His record label, Surfdog Records, describe his style as a “stiff shot of Vegas nightclub swing and strip club swank.” His songs take staples of modern music back to an age when an 8-track tape wasn’t even conceivable. He’s got a sound that would make Sinatra proud, and who doesn’t love a tiger-striped suit?
The man is Richard Cheese, who recently released his fifth album, “The Sunny Side of the Moon: The Best of Richard Cheese.”
For those who might not be familiar with the name, or backing band Lounge Against the Machine, you still might have experienced them and not even realized it.
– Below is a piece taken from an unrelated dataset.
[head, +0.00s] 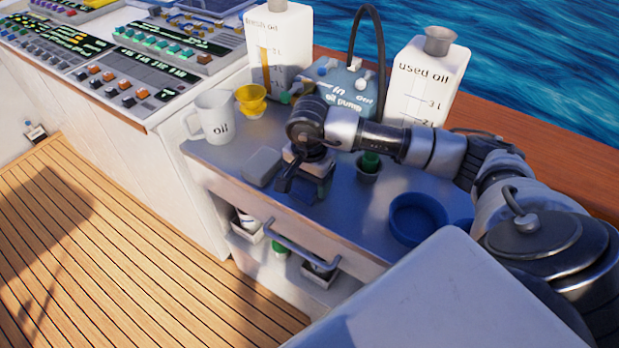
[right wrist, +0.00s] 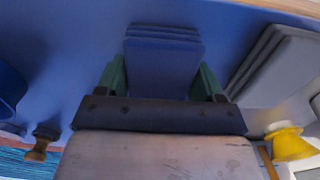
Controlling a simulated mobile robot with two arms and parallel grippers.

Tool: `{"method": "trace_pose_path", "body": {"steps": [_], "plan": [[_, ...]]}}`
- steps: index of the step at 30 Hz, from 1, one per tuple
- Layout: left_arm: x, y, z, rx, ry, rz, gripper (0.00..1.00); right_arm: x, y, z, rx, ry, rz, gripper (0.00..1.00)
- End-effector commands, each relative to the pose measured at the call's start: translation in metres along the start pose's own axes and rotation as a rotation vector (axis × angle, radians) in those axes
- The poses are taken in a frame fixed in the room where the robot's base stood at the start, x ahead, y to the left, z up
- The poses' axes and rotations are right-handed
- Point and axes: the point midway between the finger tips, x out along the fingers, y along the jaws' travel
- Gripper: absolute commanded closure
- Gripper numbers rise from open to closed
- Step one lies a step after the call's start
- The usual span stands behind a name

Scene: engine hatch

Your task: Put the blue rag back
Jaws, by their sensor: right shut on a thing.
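My right gripper (head: 305,183) reaches down over the grey counter (head: 340,205), just right of a folded grey rag (head: 262,165). In the right wrist view its green-padded fingers (right wrist: 160,82) stand on both sides of the folded blue rag (right wrist: 164,62) and are shut on it. The rag looks like a neat stack of layers. In the head view the gripper mostly hides it. I cannot tell whether it touches the counter. The grey rag also shows in the right wrist view (right wrist: 275,68). My left gripper is not in view.
A white oil jug (head: 213,117), yellow funnel (head: 251,100), oil pump (head: 343,85) and used oil container (head: 428,80) stand along the back. A green-topped item (head: 369,164) and blue round dish (head: 417,218) are to the right. Below are a handle rail (head: 300,246) and an open shelf.

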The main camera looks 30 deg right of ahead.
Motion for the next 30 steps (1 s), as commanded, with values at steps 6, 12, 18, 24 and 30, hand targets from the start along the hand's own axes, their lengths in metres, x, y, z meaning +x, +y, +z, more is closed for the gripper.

According to his Web site, www.iloverichardcheese.com, he has played on “Jimmy Kimmel Live,” appeared 22 times on “Last Call with Carson Daily” as both co-host and house band, been in a slew of newspaper features including the Los Angeles Times and had his cover of Disturbed’s “Down with the Sickness” featured in the 2004 remake of George Romero’s zombie classic “Dawn of the Dead.”
With his newest album, released Feb. 7, he takes 18 songs back to he era of the Rat Pack. Featuring seven classic Cheese songs and 11 newly recorded tracks, including crooner covers of Nirvana, Nine Inch Nails, Pink Floyd, U2 and the Ying Yang Twins, this disc is a blast from top to bottom.
If you haven’t heard these unique interpretations of modern FM standards, go out and find it. Call it a parody, call it an homage, but anyway you call it, it’s pure fun.